Clawfoot Tubs – CONS
Con – Hard to clean
One of the drawbacks of getting a clawfoot bathtub is cleaning and maintenance. Since it stands on its own, you will need to clean it inside out to maintain its look and the quality of its material. This is easier said than done as access to the underside of the tub and around the feet can be difficult especially since the tub itself is heavy and cannot be moved around with ease. If you’ve installed it against the wall, it will be hard to clean that side too due to limited space.
Clawfoot tubs that have a porcelain finish are also prone to scratches, staining, and chipping, all of which can affect the overall look of the bathtub and cause the iron material inside to rust if the tub is made of cast iron or something similar.
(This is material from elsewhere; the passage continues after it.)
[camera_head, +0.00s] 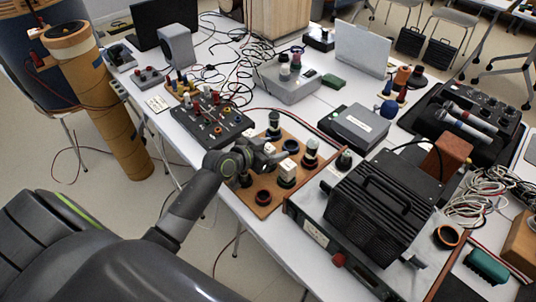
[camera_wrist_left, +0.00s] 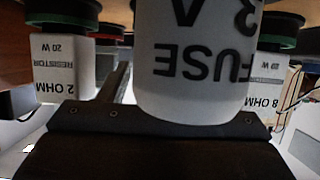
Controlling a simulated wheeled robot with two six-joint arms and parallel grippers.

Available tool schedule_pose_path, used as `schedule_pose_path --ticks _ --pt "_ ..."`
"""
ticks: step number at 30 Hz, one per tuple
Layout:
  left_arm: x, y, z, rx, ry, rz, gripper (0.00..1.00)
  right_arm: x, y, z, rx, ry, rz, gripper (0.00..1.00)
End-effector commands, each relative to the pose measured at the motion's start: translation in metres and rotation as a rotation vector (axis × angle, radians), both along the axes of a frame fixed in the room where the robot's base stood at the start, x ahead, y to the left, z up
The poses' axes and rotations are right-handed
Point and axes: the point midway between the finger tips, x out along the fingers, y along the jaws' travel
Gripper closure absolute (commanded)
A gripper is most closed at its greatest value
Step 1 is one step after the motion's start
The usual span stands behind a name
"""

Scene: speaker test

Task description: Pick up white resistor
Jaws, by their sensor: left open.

Con – Installation can get expensive
While the option to place the bathtub anywhere you want is a huge advantage especially if you have a big bathroom space that needs filling up, it can also be a setback if the existing water drain and water source in the bathroom do not reach or is unsuitable for the clawfoot tub. This would mean moving the water supply and drainage lines to where you want to place the tub, resulting in added costs for renovations and repairs.
Another thing to consider is the need for extra floor support when installing the bathtub in second-floor bathrooms, especially since these kinds of bathtubs are heavier than standard ones in the market.
Con – It is heavy and takes up a lot of space
Clawfoot bathtubs are generally heavy but depend on the material used. Cast iron clawfoot tubs are very heavy and can weigh anywhere from 500 to 900 pounds when filled with water. Empty acrylic bathtubs, on the other hand, which are considered to be the lightest material used for bathtubs, weigh 120 pounds on their own. When choosing a clawfoot tub, it is important to consider the kind of material used and if your bathroom floor can hold the weight.
Space is also another issue as these are wider and longer than standard bathtubs which might not fit or look good in all kinds of bathrooms.